Sampah didefinisikan oleh manusia menurut derajat keterpakaiannya, dalam
proses-proses alam sebenarnya tidak ada konsep sampah, yang ada hanya
produk-produk yang dihasilkan setelah dan selama proses alam tersebut
berlangsung (wikipedia).
Berdasarkan
komposisi kimianya, maka sampah dibagi menjadi sampah organik dan sampah
anorganik. Penelitian mengenai sampah padat di Indonesia menunjukkan bahwa 80%
merupakan sampah organik, dan diperkirakan 78% dari sampah tersebut dapat
digunakan kembali (Outerbridge, ed., 1991).
Kita tahu masalah sampah di Indonesia saat ini
sudah mencapai tingkat permasalahan yang cukup serius,dan sungguh sangat
memprihatinkan. Hal tersebut terjadi bukan hanya karena masalah pengelolaan
yang minim, tapi juga karena suatu budaya buruk akan masyarakat yang senantiasa
tidak peduli akan kebersihan lingkungan. Bagi sebagian besar orang, sampah
adalah masalah yang tidak menarik untuk dibicarakan, karena ada banyak hal lain
yang lebih menarik dan lebih penting.
Sudah bertahun-tahun lamanya, bahkan sejak dulu
kala, masalah sampah dianggap bukanlah sebagai masalah. Bagi mereka, jika
sampah sudah dibuang, maka masalah sudah selesai.
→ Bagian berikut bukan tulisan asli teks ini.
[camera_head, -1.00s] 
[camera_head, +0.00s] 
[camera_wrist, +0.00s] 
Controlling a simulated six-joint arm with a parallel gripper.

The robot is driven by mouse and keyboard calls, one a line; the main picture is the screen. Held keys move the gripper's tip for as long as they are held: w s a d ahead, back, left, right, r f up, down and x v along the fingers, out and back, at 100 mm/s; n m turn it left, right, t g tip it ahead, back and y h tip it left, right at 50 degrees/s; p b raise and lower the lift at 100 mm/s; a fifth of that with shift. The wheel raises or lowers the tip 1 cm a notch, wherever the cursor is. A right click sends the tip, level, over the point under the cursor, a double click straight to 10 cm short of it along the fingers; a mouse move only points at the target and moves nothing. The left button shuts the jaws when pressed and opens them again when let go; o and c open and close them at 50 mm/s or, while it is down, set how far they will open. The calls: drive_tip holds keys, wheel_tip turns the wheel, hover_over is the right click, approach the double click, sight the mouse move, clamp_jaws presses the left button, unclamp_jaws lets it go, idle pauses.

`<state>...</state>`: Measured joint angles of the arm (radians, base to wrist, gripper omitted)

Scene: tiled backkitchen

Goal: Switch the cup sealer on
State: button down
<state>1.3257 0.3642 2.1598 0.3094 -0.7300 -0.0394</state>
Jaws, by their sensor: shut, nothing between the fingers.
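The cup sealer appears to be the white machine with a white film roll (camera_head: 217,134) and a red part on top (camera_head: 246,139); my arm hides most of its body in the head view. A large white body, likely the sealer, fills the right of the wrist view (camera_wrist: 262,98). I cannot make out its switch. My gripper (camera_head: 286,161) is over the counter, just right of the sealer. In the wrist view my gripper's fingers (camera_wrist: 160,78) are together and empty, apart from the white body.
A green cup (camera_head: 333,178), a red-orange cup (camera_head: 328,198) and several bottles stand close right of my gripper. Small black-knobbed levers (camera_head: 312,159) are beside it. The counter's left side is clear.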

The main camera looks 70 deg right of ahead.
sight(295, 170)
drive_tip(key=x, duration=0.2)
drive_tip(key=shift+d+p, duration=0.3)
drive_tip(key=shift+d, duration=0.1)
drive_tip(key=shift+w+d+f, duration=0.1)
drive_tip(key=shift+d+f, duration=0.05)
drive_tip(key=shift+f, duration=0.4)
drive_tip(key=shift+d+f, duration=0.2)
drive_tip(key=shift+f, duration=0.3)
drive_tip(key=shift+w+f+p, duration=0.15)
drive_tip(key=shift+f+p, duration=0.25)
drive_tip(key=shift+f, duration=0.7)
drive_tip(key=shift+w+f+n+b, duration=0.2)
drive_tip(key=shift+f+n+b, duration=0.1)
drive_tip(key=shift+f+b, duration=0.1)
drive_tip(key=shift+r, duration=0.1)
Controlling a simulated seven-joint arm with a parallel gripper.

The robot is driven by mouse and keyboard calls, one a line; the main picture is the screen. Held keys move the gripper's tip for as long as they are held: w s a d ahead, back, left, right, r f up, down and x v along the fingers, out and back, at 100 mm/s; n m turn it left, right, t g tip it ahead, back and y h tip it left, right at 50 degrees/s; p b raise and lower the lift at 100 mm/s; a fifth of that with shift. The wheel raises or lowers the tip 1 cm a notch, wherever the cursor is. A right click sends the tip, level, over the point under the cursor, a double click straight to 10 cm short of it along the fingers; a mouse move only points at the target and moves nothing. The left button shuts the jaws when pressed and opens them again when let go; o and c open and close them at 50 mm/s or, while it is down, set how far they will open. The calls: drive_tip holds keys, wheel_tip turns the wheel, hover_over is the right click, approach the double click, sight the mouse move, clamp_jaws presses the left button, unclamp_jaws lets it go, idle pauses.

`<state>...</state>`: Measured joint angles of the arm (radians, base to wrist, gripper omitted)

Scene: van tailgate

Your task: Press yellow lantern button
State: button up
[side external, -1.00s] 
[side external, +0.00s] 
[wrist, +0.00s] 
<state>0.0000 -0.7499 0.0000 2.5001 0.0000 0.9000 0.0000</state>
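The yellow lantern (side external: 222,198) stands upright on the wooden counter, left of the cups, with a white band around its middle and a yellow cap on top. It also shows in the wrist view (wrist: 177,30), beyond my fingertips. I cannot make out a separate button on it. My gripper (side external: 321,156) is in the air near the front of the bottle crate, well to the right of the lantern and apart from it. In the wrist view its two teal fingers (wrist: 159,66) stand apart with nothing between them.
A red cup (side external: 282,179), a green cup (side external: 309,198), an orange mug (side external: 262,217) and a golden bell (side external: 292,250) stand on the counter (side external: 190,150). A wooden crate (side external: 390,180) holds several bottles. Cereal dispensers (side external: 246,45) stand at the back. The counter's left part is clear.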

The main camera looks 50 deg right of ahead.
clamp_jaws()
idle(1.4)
Tapi, benarkah jika sampah
sudah dibuang maka masalah selesai? Mereka lupa bahwa tempat dimana sampah
dibuang itu sangat penting, karena sebenarnya sampah yang tidak dibuang pada
tempatnya akan menimbulkan banyak masalah. Sampah yang dibuang secara
sembarangan di jalan, akan membuat kota menjadi kotor. Sampah yang dibuang di
sungai akan mencemari air sungai dan menimbulkan banjir. Bahkan sampah yang
dibuang di Tempat Pembuangan Akhir pun bisa menjadi masalah.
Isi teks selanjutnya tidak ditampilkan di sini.